Transcribe the whole listing below without changing a word, but leave out every image.

━━━━━━━━━━━━━━━━

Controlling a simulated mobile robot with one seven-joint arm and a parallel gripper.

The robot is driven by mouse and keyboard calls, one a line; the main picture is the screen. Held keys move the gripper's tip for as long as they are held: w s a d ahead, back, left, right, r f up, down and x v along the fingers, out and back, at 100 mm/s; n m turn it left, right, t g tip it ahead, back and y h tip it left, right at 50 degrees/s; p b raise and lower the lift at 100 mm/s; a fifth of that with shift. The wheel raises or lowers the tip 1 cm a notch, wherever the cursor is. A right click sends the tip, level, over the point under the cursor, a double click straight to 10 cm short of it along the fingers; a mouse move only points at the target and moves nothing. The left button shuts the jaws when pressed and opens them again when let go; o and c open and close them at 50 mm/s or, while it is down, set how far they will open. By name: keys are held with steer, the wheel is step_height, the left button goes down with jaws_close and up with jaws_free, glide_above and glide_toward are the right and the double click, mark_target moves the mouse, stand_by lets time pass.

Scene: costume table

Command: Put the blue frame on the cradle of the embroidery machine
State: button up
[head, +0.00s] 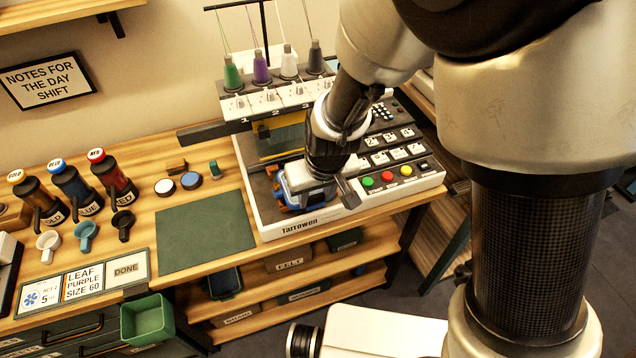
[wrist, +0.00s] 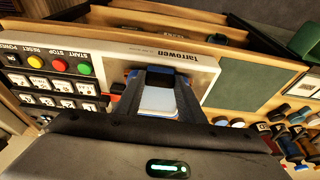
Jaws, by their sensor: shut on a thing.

━━━━━━━━━━━━━━━━

• [Reply to the task]
Controlling a simulated mobile robot with one seven-joint arm and a parallel gripper.

The robot is driven by mouse and keyboard calls, one a line; the main picture is the screen. Held keys move the gripper's tip for as long as they are held: w s a d ahead, back, left, right, r f up, down and x v along the fingers, out and back, at 100 mm/s; n m turn it left, right, t g tip it ahead, back and y h tip it left, right at 50 degrees/s; p b raise and lower the lift at 100 mm/s; a fifth of that with shift. The wheel raises or lowers the tip 1 cm a notch, wherever the cursor is. A right click sends the tip, level, over the point under the cursor, a double click straight to 10 cm short of it along the fingers; a mouse move only points at the target and moves nothing. The left button shuts the jaws when pressed and opens them again when let go; o and c open and close them at 50 mm/s or, while it is down, set how far they will open. By name: keys are held with steer, the wheel is step_height, the left button goes down with jaws_close and up with jaws_free, glide_above and glide_toward are the right and the double click, mark_target moves the mouse, stand_by lets time pass.

Scene: costume table

Command: Put the blue frame on the cradle of the embroidery machine
State: button up
[head, +0.00s] 
[wrist, +0.00s] 
Jaws, by their sensor: shut on a thing.

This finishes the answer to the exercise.